Demand for coal is forecast to fall across the globe by the International Energy Agency (IEA), including in Australia's main export markets in Asia (see Figure 3). Demand for thermal coal is increasingly being replaced by renewable energy and gas for power generation, and emerging low-carbon steel production technologies poses a long-term threat to metallurgical coal demand.
Figure 3: Global and domestic coal demand could fall rapidly
Source: IEA, Grattan Institute
Liquified natural gas sales is another growing source of revenue for Australia due to high prices and is the country’s second-largest source of emissions, however long-term production is likely to concentrate in lower-cost operating environments such as Qatar, according to the IEA.
On the positive side, Australia is increasingly leading the way in green hydrogen demonstration projects, and is expected to play a major role in future exports given the abundance of low-cost domestic renewable energy. A number of Australian ports are also making investments in pilot projects in anticipation of growing export opportunities in the future. Similar opportunities are emerging in the battery metals supply chain, with copper and lithium demand expected to see strong growth to 2030 as a result of Australia’s strong share of the overall global supply.

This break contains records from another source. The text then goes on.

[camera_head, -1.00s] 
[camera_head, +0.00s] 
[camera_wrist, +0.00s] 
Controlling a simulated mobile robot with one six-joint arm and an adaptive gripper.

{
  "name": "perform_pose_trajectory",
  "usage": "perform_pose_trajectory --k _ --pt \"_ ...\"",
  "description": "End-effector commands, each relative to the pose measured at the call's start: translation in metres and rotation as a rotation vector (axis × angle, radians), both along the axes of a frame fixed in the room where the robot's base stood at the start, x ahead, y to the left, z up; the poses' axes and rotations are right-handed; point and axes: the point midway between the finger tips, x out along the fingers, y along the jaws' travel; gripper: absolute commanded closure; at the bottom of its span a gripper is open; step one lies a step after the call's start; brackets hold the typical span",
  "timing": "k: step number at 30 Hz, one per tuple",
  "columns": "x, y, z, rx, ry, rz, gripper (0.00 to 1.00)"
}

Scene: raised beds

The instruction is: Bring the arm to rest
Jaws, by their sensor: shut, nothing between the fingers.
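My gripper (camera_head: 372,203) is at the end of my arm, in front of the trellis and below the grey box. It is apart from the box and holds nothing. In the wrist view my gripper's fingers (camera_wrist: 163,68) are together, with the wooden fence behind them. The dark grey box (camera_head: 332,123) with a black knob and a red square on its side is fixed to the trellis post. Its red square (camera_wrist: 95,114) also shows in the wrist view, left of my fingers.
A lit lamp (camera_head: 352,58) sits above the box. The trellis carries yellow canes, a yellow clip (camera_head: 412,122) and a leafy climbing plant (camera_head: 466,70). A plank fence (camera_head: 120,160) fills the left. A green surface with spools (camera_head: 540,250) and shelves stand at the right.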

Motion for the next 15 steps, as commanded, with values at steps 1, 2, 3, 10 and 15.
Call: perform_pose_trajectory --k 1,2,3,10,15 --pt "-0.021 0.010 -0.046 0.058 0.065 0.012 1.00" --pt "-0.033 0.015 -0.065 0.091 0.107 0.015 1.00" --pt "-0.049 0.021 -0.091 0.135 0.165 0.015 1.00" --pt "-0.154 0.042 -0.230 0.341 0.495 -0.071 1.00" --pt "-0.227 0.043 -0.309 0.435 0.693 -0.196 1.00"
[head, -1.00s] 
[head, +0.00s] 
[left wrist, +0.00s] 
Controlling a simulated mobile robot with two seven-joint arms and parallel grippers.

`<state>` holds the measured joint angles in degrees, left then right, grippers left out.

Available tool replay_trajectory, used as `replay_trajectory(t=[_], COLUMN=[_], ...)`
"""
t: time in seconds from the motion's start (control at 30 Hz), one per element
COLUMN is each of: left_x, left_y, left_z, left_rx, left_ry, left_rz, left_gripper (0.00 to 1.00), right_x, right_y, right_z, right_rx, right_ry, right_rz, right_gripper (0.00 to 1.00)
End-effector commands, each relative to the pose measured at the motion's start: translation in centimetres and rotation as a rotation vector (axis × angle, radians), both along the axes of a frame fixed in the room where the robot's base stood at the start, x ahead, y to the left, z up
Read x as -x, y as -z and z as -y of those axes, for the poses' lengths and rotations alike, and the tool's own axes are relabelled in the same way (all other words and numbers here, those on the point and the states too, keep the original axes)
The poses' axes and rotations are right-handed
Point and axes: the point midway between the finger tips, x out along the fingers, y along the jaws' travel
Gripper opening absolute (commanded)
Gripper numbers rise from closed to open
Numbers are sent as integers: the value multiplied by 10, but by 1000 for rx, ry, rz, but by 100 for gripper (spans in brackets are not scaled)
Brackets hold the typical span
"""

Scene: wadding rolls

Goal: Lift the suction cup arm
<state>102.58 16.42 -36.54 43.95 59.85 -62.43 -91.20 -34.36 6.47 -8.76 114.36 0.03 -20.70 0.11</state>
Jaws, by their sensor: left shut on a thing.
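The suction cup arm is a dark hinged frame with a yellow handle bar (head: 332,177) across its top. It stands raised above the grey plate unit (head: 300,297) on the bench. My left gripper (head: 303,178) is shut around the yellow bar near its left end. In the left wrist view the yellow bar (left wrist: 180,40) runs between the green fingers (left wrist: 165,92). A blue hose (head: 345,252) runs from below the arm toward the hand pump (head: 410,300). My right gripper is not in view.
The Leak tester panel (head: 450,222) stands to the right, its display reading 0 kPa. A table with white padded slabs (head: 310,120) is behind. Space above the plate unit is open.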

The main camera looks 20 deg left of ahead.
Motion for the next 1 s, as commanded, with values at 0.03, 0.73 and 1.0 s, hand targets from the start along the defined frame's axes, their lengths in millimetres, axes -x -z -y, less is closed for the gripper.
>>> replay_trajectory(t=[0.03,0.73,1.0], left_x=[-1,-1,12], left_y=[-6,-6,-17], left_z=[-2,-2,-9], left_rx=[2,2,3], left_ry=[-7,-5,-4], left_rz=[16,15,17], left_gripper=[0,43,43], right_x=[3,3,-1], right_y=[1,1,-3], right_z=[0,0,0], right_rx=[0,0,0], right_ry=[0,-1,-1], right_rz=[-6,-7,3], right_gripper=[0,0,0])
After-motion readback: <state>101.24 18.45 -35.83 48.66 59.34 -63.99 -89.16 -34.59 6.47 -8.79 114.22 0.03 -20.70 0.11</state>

The scale of the challenge
Energy transition presents major challenges to Australia’s export and industrial model. Analysis by the Net Zero Australia project has estimated that to replace the value of coal and gas exports with clean energy exports such as green hydrogen, green ammonia and renewable energy, electricity generation in 2050 would need to expand by as much as 15 times today’s levels at a cost of hundreds of billions of dollars. Major, long-term focused investments will be needed in renewable energy generation, electricity transmission infrastructure and hydrogen supply chains, and in particular sensitivity to transition concerns are needed. This points to strong growth prospects for the domestic green bond market and low-carbon finance.